Whoever controls your senses controls your reality.

McLuhan again;

Once we have surrendered our senses and nervous systems to the private manipulation of those who would try to benefit from taking a lease on our eyes and ears and nerves, we don't really have any rights left. Leasing our eyes and ears and nerves to commercial interests is like handing over the common speech to a private corporation, or like giving the earth's atmosphere to a company as a monopoly.
"Understanding Media", Marshall McLuhan, 1964

But this isn't something being done by other people and choices being forced upon us. It isn't about "them". Its about us.

It used to be that your choice was limited to the newspaper you read, or the TV channel you watched the news on.

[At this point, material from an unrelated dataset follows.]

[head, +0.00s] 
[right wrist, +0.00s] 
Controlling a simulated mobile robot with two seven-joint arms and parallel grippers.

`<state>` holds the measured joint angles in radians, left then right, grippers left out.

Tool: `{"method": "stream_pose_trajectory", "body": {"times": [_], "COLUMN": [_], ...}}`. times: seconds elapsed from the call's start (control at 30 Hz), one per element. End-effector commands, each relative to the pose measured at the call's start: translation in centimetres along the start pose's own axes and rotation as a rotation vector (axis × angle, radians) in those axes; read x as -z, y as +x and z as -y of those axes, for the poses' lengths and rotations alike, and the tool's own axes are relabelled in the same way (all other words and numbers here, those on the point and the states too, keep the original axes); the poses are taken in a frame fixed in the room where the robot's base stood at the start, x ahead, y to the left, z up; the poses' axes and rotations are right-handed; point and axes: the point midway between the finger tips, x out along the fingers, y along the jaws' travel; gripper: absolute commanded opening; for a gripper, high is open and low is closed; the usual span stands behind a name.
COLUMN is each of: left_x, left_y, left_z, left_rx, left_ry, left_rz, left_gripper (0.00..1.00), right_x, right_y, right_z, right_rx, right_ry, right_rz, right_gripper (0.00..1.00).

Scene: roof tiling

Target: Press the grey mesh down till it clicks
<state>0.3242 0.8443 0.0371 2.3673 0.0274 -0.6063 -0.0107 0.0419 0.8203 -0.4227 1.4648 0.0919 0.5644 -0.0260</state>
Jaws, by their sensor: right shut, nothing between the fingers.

Now, you have a choice of any media organisation in the world to follow. Or, you can turn to your chosen friends on Facebook, people you find interesting on Twitter, good blogs on Tumblr.

Bill Hicks - "its just a ride".

Its only a choice - no effort, no work, no job, no savings of money, a choice, right now, between fear and love. The eyes of fear want you to put bigger locks on your door, buy guns, close yourself off. The eyes of love instead see all of us as one.

Bill Hicks' suggestion of what we can do to change the world is a pretty ambitious one. My suggestion would be to recognise what is the world you live in, and how much of it is the way it is, because of your own choices you've made. And how much of that is the way you want it to be. Because its your ride.


So, anyway, I've switched off BBC News Alerts. I think not knowing what is going on in the world is going to make me happier.